From the Chef’s Writing Desk:
There are certain meals that become part of family mythology whether you intend them to or not. Chicken Paprikash became one of ours… and not just because Everett once attempted to lasso a chicken with a jump rope.
It started on a cold Hill Country evening when the boys had been outside too long doing what boys do best: inventing games with absolutely no rules and just enough danger to concern the neighbors.

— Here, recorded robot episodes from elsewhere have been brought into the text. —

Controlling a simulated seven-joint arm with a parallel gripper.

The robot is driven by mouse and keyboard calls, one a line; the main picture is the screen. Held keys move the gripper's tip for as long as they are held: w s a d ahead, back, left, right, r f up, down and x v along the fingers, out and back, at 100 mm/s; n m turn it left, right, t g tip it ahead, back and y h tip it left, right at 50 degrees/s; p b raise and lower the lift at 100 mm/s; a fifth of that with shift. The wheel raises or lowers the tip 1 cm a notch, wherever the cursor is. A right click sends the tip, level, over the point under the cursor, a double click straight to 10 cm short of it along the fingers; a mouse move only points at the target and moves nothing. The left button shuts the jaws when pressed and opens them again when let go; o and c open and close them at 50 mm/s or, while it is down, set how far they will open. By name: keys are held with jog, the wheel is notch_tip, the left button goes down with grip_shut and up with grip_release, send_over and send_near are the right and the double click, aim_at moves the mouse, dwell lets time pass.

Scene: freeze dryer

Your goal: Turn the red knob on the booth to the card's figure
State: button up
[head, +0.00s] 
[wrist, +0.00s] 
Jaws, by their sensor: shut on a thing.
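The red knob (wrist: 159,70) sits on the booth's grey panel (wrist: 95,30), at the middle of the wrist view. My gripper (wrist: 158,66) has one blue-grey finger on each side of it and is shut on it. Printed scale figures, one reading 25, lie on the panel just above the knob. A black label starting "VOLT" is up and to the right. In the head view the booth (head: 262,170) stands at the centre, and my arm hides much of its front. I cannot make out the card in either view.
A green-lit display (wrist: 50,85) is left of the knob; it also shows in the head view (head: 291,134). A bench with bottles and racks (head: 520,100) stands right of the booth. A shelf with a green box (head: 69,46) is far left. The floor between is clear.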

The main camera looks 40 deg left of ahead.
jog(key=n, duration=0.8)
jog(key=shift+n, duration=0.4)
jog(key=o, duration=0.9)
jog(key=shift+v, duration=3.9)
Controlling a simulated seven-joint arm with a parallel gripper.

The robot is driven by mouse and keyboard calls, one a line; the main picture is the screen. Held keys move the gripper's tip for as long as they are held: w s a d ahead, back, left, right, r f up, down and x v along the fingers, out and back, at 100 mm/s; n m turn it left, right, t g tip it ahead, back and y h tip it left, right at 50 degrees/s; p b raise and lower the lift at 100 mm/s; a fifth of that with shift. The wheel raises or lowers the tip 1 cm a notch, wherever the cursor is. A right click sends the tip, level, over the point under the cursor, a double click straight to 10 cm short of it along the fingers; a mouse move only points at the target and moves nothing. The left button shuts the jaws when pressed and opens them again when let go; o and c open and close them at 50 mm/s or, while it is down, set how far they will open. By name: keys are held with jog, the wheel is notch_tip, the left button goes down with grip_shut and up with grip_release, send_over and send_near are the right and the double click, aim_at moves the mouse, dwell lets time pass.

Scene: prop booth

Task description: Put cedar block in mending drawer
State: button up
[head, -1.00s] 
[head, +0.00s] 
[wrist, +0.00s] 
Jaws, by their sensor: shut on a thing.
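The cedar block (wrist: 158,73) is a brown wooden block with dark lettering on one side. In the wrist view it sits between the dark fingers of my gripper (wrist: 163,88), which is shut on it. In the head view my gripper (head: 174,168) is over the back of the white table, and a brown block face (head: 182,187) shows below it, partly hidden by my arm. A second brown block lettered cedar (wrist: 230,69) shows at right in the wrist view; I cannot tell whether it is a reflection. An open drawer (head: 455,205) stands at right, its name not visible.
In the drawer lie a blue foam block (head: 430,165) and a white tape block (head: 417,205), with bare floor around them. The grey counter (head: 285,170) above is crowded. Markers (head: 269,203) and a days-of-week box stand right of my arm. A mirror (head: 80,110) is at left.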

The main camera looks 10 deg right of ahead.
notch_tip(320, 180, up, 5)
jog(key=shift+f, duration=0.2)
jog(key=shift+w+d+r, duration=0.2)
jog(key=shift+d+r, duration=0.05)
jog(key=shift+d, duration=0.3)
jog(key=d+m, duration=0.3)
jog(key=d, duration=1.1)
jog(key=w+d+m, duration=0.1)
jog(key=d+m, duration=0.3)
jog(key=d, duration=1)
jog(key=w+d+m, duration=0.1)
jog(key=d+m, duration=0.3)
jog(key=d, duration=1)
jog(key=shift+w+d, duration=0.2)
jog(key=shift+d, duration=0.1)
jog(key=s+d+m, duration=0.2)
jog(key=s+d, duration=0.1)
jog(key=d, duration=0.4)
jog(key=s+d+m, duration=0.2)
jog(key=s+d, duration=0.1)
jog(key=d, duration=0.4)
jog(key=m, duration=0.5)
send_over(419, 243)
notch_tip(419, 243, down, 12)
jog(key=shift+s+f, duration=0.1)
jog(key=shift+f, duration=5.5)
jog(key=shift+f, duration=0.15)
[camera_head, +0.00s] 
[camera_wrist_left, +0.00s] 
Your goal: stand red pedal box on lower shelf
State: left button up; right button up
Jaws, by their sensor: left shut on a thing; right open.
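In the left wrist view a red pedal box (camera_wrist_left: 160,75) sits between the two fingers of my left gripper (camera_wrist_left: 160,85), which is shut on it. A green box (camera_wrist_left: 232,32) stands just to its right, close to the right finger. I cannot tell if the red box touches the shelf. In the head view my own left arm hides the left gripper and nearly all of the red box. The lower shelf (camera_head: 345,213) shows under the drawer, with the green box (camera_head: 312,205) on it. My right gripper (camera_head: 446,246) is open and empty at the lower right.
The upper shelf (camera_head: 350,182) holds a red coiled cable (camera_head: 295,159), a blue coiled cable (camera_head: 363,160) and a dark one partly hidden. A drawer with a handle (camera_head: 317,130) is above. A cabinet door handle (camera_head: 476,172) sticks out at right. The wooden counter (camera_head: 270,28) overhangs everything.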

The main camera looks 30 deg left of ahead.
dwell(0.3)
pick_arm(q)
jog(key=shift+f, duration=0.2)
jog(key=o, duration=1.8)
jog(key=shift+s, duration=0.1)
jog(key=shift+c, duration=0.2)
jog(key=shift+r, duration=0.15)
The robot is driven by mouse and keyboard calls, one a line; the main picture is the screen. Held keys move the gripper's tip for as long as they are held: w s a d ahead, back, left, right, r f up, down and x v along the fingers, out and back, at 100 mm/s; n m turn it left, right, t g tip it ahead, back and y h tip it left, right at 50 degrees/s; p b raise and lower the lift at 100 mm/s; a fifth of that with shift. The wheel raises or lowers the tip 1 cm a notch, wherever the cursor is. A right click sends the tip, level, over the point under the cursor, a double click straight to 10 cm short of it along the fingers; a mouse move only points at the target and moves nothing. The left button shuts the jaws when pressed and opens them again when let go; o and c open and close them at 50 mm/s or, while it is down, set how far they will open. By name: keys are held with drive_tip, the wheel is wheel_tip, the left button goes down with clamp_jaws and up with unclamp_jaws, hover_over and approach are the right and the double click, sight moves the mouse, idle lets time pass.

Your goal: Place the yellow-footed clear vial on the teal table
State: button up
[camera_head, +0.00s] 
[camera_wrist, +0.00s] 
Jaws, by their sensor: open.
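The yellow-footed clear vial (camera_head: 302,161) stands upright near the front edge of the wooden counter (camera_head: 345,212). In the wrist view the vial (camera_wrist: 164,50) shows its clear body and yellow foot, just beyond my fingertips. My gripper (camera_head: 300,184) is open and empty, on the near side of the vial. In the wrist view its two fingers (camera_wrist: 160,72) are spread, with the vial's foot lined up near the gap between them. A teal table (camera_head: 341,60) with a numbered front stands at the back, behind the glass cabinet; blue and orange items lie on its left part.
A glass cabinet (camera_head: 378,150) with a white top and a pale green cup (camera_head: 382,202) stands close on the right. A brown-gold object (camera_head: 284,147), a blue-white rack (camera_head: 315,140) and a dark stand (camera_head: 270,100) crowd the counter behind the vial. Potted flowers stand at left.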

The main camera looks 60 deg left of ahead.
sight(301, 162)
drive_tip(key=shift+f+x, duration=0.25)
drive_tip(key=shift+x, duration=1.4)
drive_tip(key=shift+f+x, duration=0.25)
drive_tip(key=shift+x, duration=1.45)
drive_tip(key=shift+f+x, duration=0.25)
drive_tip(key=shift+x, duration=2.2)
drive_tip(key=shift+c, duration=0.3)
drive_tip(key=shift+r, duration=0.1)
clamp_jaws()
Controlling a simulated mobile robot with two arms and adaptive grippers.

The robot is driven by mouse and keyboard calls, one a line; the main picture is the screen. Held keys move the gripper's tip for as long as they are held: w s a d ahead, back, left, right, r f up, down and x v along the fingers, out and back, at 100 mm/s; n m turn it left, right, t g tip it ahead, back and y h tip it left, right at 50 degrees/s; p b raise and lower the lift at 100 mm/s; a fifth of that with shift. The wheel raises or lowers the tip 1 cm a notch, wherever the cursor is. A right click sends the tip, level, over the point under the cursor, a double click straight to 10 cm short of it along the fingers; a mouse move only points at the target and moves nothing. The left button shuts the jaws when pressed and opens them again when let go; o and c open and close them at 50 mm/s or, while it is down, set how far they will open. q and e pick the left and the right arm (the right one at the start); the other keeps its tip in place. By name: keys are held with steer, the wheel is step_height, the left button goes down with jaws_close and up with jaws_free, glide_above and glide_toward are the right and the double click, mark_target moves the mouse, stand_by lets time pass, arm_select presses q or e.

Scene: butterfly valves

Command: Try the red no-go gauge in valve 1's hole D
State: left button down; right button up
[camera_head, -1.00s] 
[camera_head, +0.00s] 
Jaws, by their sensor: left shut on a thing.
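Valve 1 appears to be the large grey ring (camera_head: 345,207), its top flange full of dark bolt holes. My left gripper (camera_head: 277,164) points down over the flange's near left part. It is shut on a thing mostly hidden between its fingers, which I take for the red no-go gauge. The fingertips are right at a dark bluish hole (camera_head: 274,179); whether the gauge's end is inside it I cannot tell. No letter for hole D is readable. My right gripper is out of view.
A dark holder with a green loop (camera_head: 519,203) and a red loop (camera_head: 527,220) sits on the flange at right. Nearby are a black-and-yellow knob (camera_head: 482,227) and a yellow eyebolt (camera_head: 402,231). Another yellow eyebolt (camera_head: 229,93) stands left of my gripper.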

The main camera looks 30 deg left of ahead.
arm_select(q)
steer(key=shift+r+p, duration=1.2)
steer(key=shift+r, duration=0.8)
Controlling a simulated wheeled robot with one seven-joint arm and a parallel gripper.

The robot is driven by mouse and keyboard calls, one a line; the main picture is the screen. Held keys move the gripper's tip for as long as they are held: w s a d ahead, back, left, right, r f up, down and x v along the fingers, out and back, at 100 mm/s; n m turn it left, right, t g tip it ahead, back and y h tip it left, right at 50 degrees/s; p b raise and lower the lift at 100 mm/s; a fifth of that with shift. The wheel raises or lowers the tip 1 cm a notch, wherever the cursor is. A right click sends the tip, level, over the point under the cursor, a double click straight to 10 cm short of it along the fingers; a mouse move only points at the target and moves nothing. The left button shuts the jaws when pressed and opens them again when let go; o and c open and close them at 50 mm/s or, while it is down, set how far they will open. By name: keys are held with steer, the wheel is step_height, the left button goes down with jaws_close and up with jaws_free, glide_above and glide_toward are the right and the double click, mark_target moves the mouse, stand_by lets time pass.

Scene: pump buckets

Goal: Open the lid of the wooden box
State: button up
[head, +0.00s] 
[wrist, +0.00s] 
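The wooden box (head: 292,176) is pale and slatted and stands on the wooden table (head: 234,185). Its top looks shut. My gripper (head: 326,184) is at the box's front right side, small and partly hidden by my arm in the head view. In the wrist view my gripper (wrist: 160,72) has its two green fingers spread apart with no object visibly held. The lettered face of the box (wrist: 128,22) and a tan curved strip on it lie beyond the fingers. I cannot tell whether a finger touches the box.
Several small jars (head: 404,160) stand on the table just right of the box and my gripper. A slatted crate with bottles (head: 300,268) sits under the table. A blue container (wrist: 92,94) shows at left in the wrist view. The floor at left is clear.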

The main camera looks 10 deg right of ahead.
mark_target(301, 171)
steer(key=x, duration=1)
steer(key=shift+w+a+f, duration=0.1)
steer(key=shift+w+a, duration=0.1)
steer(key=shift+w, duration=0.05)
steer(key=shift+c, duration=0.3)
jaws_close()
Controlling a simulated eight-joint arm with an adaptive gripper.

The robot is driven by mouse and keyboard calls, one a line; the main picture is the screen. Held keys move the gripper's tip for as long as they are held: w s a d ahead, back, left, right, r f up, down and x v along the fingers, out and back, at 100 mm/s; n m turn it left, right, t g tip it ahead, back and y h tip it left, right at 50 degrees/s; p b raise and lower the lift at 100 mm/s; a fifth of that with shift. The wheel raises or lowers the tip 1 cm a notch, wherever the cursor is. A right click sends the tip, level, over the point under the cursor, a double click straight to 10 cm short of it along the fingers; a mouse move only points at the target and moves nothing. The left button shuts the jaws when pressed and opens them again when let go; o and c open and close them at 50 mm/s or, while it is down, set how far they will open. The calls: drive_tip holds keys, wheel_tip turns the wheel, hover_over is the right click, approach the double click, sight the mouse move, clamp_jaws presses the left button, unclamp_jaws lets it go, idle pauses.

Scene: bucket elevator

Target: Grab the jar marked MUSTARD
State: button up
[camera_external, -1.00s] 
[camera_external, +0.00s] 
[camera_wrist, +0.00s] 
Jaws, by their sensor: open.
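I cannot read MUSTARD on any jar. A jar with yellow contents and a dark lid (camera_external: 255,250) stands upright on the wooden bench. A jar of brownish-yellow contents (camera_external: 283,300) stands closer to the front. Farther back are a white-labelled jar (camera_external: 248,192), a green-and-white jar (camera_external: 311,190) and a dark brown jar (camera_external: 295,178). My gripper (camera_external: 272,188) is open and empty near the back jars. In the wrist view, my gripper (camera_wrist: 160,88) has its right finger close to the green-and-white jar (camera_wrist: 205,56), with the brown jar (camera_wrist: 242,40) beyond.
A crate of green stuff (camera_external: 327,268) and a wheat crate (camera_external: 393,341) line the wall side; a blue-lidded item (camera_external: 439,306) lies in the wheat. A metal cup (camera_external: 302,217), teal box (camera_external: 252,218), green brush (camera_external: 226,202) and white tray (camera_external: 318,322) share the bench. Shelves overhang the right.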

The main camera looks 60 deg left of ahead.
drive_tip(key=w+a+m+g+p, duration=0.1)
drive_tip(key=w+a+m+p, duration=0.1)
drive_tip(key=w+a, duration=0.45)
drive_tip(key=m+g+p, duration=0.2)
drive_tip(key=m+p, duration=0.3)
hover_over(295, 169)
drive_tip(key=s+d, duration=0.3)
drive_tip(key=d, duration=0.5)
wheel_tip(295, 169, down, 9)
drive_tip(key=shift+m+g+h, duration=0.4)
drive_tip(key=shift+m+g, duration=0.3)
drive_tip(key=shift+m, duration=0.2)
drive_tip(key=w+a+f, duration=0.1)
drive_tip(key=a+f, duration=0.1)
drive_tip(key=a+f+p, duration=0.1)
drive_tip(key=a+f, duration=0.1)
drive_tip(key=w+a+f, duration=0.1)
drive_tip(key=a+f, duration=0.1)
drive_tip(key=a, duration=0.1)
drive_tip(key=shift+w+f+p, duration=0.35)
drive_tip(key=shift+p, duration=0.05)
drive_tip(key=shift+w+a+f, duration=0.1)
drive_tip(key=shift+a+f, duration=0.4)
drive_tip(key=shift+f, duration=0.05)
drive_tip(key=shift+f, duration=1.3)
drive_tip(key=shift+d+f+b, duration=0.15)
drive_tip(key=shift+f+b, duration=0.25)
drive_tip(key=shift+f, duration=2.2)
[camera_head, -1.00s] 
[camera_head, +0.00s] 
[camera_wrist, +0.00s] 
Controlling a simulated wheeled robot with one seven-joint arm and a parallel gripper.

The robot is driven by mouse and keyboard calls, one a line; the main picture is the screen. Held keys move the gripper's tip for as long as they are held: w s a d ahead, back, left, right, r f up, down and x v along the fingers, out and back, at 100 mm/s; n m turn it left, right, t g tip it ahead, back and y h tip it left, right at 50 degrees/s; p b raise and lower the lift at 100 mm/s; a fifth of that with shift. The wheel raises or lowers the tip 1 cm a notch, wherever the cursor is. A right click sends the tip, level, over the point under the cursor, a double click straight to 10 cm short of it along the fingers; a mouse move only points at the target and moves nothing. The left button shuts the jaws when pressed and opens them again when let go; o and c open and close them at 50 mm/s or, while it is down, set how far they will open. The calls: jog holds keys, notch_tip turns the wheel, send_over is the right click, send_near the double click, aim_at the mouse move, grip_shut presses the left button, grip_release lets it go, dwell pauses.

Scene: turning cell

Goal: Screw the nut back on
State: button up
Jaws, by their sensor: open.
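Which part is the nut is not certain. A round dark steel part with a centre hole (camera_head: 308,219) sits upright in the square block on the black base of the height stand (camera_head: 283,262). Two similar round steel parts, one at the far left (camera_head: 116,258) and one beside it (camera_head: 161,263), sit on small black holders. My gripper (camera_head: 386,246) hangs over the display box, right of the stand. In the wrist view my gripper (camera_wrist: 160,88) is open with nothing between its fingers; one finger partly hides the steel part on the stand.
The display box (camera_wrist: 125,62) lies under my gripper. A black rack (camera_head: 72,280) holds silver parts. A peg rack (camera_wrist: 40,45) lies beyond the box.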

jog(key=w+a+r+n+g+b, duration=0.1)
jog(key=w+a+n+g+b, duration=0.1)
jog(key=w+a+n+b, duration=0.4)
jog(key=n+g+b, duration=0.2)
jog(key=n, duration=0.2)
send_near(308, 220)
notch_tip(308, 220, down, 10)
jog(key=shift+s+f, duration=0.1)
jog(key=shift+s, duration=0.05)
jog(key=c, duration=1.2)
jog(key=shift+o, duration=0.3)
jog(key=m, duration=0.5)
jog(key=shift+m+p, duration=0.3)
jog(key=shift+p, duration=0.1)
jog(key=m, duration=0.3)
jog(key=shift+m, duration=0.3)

George, self-appointed “Mayor of the Backyard Republic,” had constructed a frontier town out of overturned flowerpots, broomsticks, and an alarming number of extension cords. Everett, meanwhile, had decided he was a Hungarian cowboy named “Paprika Pete,” which apparently required him to wear rain boots, one leather glove, and a spaghetti strainer on his head “for authority.”
By sunset they came storming through the back door smelling like cedar bark, creek water, and bad decisions.
“Dad,” George announced solemnly, “Everett tried to arrest a squirrel.”
“It resisted the law,” Everett replied.
Naturally, this called for Chicken Paprikash.
There are few dishes better suited for restoring civilization to a household spiraling gently into frontier madness. The onions soften slowly in butter while the paprika blooms deep red like campfire embers waking back up. The kitchen fills with that rich smoky warmth that makes everyone suddenly speak softer and hover near the stove pretending not to be hungry.
George set the table with the seriousness of a railroad baron signing treaties. Everett attempted to garnish the sour cream with crushed Goldfish crackers because “Hungarians probably love cheddar fish.” History may prove him wrong.
By the time the noodles hit the bowls, both boys had gone quiet. The rarest sound a father can hear.
Outside, the wind rattled the oak trees and somewhere in the dark that same squirrel likely lived to see another day.
Everett took one bite, nodded thoughtfully, and said:
“This tastes like if a blanket had a mustache.”
Honestly… that may still be the best culinary description I’ve ever heard.